Doing the Delaware Thing
A summer Sunday in Lambertville, New Jersey. A break from this summer’s humid weather, and a welcome change of scenery.
Walking along the streets of town, browsing through art galleries along the calm, peaceful Delaware River. Stopping for iced cappuccino coffees to sip along the way.
In one of the galleries we stepped into, a knowledgeable salesman was speaking to a couple about an artist whose work was featured. We were both impressed with his comments, certain that he had a meaningful education and background in art history.
Then the couple asked him to recommend a restaurant in town. He immediately said, “The Hamilton house. I’m a waiter there. Just tell the Maitre ‘d that you’re happiest when Pete serves you. Today is my day off.”
“How interesting,” we thought, “that a person has such varied skills: waiting tables and selling oil paintings.”
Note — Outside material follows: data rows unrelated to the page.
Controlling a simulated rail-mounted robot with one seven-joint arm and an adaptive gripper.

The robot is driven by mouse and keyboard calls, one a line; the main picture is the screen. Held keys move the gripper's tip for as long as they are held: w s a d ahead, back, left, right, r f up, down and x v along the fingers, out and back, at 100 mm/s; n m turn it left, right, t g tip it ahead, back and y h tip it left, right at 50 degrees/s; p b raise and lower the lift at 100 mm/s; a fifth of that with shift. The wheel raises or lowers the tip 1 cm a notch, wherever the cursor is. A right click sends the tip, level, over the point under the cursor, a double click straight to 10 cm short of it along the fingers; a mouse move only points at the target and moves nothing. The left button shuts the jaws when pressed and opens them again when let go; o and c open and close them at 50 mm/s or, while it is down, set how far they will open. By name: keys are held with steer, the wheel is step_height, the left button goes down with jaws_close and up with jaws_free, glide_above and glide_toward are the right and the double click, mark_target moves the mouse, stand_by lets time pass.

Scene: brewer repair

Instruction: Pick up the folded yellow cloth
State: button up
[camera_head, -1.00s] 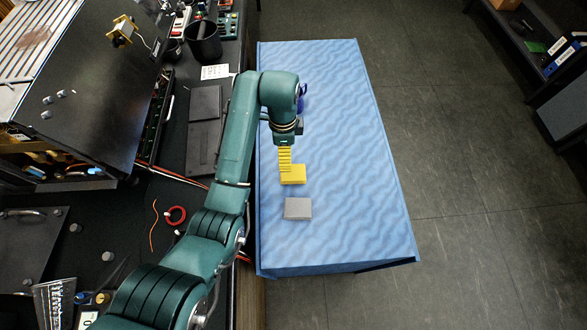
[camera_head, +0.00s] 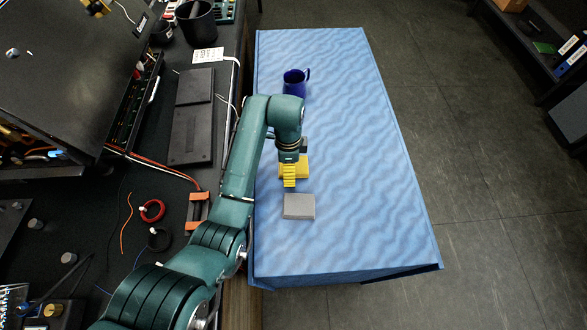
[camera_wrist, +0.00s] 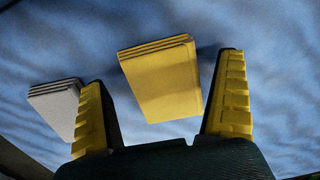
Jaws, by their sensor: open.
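The folded yellow cloth (camera_wrist: 165,80) lies on the blue-covered table, seen in the wrist view between and beyond the two yellow fingers of my gripper (camera_wrist: 165,110). In the head view the cloth (camera_head: 302,166) is partly hidden behind my gripper (camera_head: 289,182). My gripper is open and empty, pointing down over the cloth's near side. I cannot tell its exact height above the cloth. A folded grey cloth (camera_head: 299,206) lies just nearer on the table; it also shows at the left in the wrist view (camera_wrist: 58,105), beside the left finger.
A dark blue mug (camera_head: 293,84) stands farther back on the blue-covered table (camera_head: 370,200). The table's right side is clear. A black workbench (camera_head: 110,225) with cables, a red ring (camera_head: 152,210) and a black cup (camera_head: 197,21) runs along the left.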

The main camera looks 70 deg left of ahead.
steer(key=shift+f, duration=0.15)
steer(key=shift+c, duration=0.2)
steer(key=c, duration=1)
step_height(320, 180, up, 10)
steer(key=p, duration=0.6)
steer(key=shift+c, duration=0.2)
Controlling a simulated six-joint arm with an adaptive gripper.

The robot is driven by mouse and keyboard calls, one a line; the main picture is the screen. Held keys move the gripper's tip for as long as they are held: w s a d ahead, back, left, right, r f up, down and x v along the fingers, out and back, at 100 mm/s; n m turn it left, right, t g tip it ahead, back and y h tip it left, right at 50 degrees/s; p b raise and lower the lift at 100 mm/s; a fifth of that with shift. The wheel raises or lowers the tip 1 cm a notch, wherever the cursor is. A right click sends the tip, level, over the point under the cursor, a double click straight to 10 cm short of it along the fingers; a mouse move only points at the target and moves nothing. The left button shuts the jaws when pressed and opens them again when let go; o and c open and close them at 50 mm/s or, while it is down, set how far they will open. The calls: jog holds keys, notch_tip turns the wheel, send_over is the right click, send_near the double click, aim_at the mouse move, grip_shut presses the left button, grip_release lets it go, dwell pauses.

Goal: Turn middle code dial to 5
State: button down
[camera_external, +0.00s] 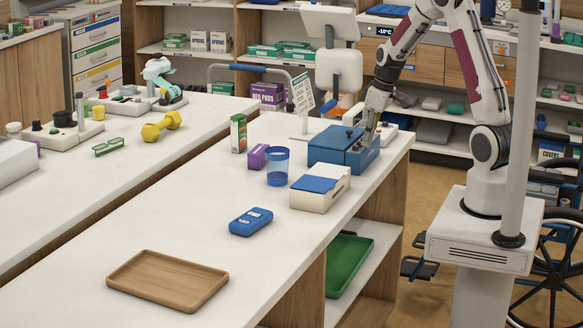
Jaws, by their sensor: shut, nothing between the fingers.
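A blue box (338,142) stands near the far right end of the white counter. My gripper (361,145) points down at the right side of this box and its fingers are shut and empty. The fingertips are at or very close to the box; I cannot tell whether they touch it. Small grey parts show on the box by the fingertips, but they are too small to make out as separate code dials. The middle dial and its number cannot be read in this view.
A cream box with a blue lid (319,187), a blue cup (277,168), a purple box (257,157) and a green carton (238,133) stand nearby. A blue case (251,221) and a wooden tray (168,294) lie nearer the front. The counter between them is clear.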

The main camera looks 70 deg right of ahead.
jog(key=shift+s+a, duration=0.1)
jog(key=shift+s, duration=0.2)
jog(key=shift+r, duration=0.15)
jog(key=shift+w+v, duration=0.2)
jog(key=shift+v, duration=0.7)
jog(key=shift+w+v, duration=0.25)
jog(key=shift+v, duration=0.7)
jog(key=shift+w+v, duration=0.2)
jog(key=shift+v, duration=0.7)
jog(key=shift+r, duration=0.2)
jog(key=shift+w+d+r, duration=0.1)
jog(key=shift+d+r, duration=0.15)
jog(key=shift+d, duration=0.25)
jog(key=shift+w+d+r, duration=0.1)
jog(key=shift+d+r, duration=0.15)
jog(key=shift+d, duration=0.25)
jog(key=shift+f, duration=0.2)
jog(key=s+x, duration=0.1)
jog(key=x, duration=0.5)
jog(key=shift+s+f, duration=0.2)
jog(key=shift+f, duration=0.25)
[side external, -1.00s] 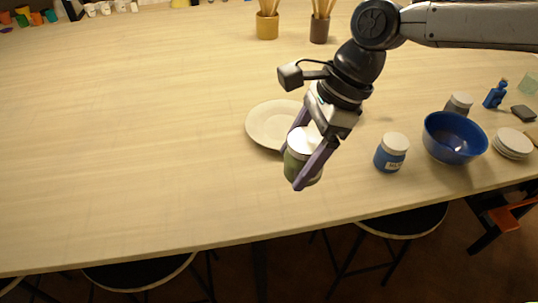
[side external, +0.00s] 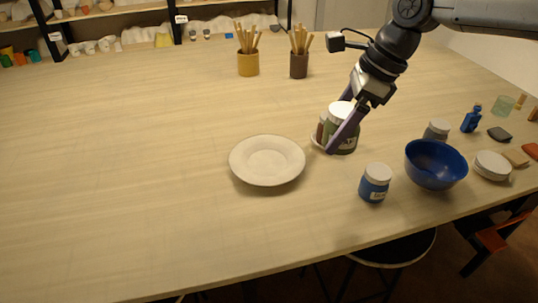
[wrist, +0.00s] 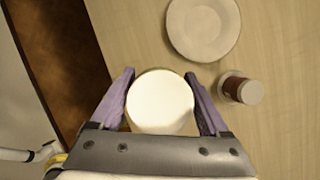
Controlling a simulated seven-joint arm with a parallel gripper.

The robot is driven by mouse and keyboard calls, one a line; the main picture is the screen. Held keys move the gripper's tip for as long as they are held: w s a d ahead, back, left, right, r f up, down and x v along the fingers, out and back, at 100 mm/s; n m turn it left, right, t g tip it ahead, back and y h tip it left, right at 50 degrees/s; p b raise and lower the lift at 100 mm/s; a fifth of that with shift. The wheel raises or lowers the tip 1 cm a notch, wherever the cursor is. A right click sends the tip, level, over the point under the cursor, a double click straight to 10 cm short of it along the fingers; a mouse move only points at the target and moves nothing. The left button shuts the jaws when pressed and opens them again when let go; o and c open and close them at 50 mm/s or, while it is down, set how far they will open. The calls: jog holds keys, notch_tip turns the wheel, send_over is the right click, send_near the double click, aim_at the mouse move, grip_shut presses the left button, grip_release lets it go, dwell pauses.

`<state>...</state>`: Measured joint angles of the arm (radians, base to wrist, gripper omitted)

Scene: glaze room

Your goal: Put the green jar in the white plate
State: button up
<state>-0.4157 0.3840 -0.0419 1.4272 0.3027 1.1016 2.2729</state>
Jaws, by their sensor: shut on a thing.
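The green jar (side external: 343,138) with a white lid is between the fingers of my gripper (side external: 336,128), which is shut on it. In the wrist view only its white lid (wrist: 160,102) shows between the purple fingertips (wrist: 160,76). The lid looks far larger than that of the brown jar, so the green jar appears held above the table. The white plate (side external: 267,160) is empty, to the left of the jar in the side view. It shows at the top of the wrist view (wrist: 204,28), apart from the gripper.
A brown jar (wrist: 232,88) stands near the plate, partly hidden behind my gripper in the side view (side external: 321,131). A blue jar (side external: 375,183), blue bowl (side external: 435,165) and stacked white dishes (side external: 492,165) are at the right. Brush pots (side external: 248,64) stand behind. The table's left is clear.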

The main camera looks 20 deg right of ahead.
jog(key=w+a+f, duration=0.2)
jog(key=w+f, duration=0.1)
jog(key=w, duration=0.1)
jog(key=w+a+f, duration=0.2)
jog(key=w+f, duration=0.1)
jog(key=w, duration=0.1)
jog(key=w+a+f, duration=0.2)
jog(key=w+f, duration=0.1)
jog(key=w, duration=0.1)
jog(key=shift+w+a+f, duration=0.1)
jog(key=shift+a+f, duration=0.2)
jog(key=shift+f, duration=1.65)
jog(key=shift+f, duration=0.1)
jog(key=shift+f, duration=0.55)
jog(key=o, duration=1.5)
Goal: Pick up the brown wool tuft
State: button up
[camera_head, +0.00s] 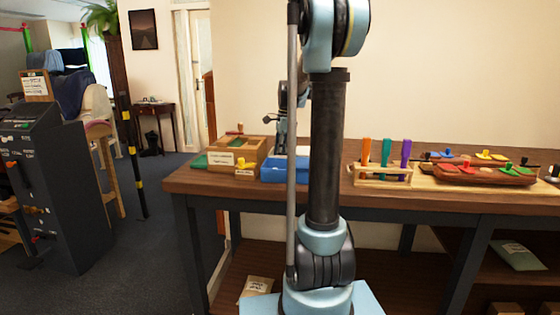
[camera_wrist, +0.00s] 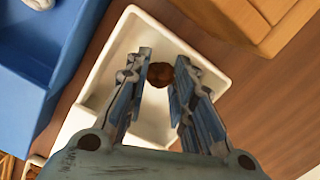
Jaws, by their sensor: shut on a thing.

Next stop was a walk across the bridge over the Delaware River leading from Lambertville, New Jersey to New Hope, Pennsylvania. Hobensack and Keller, a shop that collects and sells garden pieces from old estates, has a yard filled with fancy wrought iron gates, pewter troughs and cement planters. Inside are antique serving pieces and all kinds of odds and ends. You never know what you will find, and it’s always fun to drop in.
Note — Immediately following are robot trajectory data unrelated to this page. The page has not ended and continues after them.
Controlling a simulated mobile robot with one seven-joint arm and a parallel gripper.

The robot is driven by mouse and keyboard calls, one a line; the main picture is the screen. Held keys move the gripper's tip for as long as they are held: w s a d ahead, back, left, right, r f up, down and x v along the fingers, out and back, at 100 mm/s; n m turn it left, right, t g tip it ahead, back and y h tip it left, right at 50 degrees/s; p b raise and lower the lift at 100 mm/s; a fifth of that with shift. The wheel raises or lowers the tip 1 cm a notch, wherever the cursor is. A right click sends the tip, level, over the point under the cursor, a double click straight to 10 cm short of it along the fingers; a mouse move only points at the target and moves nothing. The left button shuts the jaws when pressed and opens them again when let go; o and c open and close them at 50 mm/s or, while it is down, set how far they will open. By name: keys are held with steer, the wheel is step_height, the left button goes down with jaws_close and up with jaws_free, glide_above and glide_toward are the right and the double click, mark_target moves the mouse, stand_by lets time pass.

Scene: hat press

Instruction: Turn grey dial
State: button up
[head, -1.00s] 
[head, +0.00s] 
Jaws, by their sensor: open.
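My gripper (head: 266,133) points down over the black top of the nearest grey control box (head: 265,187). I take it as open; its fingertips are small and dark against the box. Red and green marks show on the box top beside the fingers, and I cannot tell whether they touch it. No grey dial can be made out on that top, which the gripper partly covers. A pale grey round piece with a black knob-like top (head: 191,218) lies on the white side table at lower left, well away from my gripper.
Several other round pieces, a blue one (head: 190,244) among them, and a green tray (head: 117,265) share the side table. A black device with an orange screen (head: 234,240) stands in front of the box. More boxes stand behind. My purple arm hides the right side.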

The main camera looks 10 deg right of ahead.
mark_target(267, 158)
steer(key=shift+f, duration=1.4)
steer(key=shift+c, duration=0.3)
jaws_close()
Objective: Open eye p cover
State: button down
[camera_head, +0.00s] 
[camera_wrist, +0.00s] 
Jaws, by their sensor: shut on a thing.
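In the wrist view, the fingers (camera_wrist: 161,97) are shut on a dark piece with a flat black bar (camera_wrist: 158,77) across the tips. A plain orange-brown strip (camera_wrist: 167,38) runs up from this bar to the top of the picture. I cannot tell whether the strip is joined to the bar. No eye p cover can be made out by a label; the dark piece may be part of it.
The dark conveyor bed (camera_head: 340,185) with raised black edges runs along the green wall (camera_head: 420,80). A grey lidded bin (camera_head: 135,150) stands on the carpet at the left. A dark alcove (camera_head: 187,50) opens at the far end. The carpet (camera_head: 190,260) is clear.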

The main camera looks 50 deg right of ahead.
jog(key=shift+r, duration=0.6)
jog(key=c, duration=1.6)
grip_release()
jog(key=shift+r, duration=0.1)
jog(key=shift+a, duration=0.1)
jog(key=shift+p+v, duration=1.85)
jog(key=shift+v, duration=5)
As we approached the shop, we saw a wedding party posing for pictures in the garden. Inside was a man I had not seen before. I asked him if Larry was there. I had dealt with Larry before, and enjoyed hearing his stories about histories of the pieces he found at the last estate sales.
“No, Larry isn’t here today. He’s working at his other job. Larry is the Mayor of New Hope, and he’s officiating at that wedding outside. He often allows wedding parties to meet for photographs.”
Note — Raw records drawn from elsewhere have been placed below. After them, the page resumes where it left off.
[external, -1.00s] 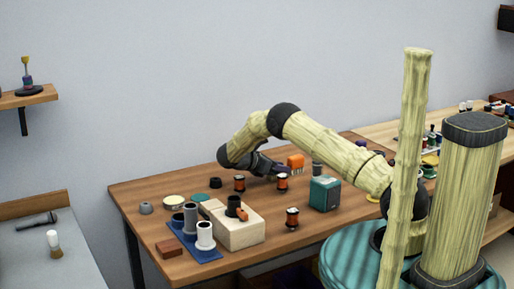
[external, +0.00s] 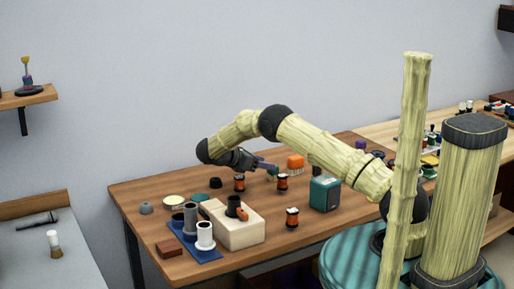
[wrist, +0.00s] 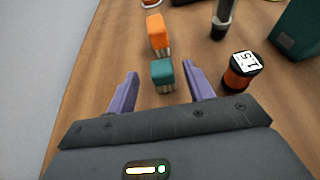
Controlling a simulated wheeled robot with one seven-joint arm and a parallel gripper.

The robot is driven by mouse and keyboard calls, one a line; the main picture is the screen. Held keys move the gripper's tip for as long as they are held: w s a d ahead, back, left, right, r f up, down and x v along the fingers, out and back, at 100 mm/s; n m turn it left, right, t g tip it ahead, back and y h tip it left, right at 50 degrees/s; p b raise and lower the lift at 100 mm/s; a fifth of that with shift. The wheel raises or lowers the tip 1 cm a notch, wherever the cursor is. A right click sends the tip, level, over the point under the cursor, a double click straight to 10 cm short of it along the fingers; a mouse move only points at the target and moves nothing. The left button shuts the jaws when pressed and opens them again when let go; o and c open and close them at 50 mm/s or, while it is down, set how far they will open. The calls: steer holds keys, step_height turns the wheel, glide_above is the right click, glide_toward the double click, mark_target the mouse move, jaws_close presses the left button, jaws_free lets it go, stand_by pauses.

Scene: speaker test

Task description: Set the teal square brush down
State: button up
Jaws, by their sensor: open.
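The teal square brush (wrist: 163,74) stands on the wooden table, pale bristles down, in the wrist view. It lies ahead of and between my gripper's purple fingers, with gaps on both sides. In the external view the brush (external: 272,171) is small and partly hidden by the fingers. My gripper (wrist: 160,70) is open and empty. In the external view my gripper (external: 266,165) hangs over the back of the table, just left of the brush.
An orange brush (wrist: 157,32) stands just beyond the teal one. A dark-lidded jar with an orange-red body (wrist: 238,76) stands to the right, with a dark cylinder (wrist: 222,20) and a teal box (wrist: 300,32) farther off. A cream block (external: 232,230) stands nearer the front.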

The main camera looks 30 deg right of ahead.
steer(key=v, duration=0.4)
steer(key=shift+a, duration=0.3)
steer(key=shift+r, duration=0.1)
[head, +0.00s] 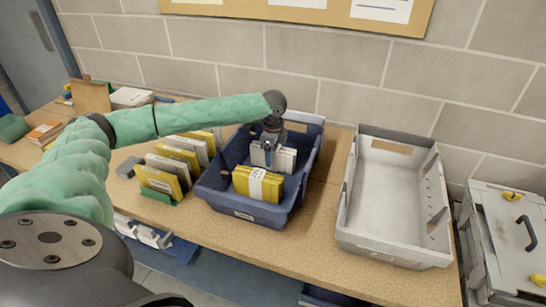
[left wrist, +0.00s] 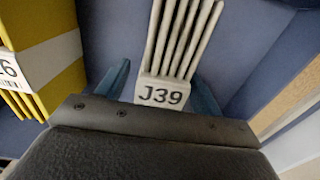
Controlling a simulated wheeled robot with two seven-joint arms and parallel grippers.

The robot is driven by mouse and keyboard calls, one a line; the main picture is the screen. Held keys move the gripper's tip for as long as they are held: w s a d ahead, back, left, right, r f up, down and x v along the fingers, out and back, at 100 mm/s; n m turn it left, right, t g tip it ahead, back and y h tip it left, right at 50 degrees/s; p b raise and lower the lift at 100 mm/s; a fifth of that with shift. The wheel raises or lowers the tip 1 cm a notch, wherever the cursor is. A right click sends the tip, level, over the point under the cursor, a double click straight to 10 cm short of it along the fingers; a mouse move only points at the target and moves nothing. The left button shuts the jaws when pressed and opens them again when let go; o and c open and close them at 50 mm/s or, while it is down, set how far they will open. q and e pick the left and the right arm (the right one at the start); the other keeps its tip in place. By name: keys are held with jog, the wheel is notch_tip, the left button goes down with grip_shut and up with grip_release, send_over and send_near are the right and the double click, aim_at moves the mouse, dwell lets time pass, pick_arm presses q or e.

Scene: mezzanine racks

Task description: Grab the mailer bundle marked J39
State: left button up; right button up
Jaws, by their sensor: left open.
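The mailer bundle marked J39 (left wrist: 160,93) is a set of white mailers with a printed label, standing in the blue tote. In the head view the white bundle (head: 286,160) is at the back of the tote, partly hidden by my left gripper (head: 268,157). In the left wrist view, the two blue fingers of my left gripper (left wrist: 160,88) are open, one on each side of the J39 label. I cannot tell whether they touch it. My right gripper is not in view.
A yellow bundle (head: 258,184) with a white band stands in front in the blue tote (head: 252,211); it also shows in the left wrist view (left wrist: 50,62). Yellow and white mailers (head: 165,172) stand left of the tote. An empty grey tray (head: 385,200) is on the right.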

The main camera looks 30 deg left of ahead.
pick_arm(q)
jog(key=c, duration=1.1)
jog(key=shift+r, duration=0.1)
I was starting to feel like a character in a sit com, where the same man wears different hats and performs all kinds of different services.
Complain of the number of mosquitoes this summer, and he will put on his exterminator hat and offer to spray your property. Mention the nasty fall you took on your front step and he’ll put on his construction hat, offering to reset the stairs. Discuss a book you’re enjoying and he’ll put on his bookstore hat and rave about the new novels that just arrived in Tuesday’s shipment.
But, I realized this was no sit com. This was an interesting element in this true slice of American life in a small town.